- _Material to process_:
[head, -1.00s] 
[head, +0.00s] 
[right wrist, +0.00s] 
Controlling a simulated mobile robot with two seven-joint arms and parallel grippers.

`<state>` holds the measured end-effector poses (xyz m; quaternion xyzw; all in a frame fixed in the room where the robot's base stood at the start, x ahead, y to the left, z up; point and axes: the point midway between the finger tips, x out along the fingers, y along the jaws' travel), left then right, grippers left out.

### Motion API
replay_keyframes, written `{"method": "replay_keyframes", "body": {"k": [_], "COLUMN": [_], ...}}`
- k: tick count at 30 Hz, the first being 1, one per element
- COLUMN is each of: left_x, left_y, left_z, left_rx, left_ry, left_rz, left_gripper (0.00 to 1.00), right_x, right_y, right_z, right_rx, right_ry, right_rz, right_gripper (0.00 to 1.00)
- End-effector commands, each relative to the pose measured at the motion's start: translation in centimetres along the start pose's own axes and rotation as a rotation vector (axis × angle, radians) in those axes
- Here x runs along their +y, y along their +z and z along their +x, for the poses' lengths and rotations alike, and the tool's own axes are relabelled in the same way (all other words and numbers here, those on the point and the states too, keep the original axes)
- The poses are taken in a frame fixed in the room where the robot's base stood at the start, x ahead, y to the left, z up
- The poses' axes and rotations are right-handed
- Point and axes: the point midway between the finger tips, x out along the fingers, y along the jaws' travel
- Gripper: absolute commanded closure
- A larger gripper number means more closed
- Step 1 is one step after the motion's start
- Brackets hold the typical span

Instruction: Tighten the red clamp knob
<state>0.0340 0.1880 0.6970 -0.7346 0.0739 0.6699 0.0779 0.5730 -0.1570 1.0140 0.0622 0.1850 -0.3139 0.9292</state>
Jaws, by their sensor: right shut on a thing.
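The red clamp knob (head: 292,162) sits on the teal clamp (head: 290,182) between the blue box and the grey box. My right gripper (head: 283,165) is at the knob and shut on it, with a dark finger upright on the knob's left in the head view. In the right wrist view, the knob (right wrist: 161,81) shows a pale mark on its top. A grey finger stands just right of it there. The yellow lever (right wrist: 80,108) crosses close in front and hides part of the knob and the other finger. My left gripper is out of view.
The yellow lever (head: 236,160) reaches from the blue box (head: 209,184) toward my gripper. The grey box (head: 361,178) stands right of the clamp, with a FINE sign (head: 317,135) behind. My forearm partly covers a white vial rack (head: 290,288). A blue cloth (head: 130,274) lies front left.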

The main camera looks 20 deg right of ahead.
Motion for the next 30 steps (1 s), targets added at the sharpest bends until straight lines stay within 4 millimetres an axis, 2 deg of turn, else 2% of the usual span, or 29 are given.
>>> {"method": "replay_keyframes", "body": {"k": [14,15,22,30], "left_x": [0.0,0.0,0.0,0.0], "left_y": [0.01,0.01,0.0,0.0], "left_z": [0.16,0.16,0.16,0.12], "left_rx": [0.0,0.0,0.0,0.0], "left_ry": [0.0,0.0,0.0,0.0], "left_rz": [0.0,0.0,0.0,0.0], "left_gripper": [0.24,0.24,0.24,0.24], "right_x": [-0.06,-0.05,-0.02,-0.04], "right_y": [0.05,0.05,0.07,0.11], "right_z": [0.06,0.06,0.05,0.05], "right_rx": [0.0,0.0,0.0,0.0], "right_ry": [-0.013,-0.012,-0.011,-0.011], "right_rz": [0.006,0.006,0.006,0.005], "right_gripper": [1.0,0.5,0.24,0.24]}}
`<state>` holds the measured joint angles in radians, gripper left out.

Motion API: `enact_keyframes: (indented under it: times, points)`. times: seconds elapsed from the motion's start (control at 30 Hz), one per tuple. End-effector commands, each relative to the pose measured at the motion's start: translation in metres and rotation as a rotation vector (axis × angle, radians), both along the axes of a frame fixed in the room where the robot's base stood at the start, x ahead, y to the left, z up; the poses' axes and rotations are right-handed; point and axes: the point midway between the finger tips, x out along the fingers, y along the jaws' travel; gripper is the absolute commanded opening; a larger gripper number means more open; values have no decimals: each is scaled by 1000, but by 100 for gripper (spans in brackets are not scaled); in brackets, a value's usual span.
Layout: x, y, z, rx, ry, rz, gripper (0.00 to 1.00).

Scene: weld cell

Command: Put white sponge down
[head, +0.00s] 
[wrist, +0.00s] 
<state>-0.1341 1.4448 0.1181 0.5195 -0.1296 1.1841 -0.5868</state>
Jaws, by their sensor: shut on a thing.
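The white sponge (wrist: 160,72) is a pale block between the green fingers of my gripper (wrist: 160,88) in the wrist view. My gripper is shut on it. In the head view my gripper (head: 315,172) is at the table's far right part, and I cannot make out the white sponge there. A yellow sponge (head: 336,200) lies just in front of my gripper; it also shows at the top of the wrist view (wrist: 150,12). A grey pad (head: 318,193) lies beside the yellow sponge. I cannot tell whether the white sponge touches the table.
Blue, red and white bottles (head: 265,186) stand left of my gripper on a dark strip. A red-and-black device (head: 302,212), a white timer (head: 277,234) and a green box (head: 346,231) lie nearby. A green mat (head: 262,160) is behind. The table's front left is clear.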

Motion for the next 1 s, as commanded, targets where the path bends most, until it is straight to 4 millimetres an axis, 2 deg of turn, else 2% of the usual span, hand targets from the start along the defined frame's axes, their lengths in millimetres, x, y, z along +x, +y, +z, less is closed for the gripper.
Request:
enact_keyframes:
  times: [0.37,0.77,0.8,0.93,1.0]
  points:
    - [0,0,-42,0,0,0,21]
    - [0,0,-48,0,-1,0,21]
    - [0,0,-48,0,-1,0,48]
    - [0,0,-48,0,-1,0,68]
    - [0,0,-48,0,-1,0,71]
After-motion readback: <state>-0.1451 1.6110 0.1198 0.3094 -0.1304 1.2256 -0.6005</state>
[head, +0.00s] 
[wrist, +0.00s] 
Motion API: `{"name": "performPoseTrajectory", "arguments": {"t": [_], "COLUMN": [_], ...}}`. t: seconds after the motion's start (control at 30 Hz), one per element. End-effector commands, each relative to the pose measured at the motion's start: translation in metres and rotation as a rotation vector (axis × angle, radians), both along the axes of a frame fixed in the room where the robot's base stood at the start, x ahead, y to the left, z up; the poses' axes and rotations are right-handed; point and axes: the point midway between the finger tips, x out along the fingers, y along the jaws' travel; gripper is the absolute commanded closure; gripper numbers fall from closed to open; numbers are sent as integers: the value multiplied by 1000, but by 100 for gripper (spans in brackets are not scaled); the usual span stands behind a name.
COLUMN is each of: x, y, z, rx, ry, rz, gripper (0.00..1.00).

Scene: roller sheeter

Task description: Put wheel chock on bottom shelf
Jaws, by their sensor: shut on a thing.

- _Task to carry out_:
Scan the listing above for the word "joint" and show each line where it is found.

- _Complete answer_:
Controlling a simulated mobile robot with two seven-joint arms and parallel grippers.
`<state>` holds the measured joint angles in radians, gripper left out.

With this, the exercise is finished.